There’s nothing wrong with nesting async operations like that. It’s rather hard to follow your code example though, since it has mismatched function names (there is no list_paths function, for example).

You may also want to look into using async for, so that your generator operations can themselves be asynchronous.

Finally, you can call wait() on an iterable of awaitables, and each time it returns it will give you two lists: those that were completed, and those that are still pending. With your current code construction, you’re going to wait for the first future to complete, and not process any of the others until it has been completed… so your code is partially blocking.

1 Like

My full example (which is hidden in a collapsible) has all the functions needed to have a running program.

There may be nothing wrong, but I would like to have a single asynchronous generator which yields results. Maybe I simply have to make process_prefixes one of these. I just have the feeling that there’s a more elegant solution.

I guess I’m working under the assumption that the called coroutines run immediately until they block (on IO), like how I use threads, not that they run when awaited on.

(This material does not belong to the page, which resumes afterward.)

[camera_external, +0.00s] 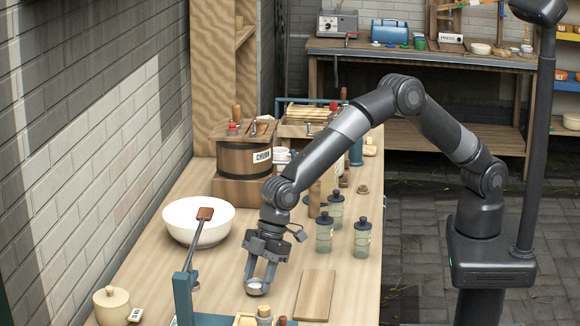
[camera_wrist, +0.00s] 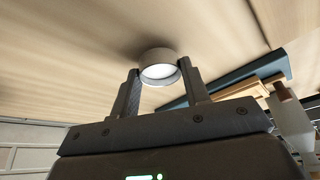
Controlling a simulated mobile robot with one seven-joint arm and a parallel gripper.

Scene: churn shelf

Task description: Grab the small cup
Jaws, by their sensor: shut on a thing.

Since you are using run_in_executor, you may be getting that behavior; normally coroutines do not operate that way, they run when the loop has time to run them. While you are waiting on coroutine A, coroutine B will run if it can, but if you aren’t waiting for its result, then when it finishes its result will just sit there, and your generator can’t return it because it is waiting for A. Definitely checkout asyncio.wait() as the means to get the next result, from whichever coroutine provides it, instead of waiting on each one in turn. Using that method, your generator could indeed return results as they become available.

1 Like

Indeed it is, sorry I had not noticed that.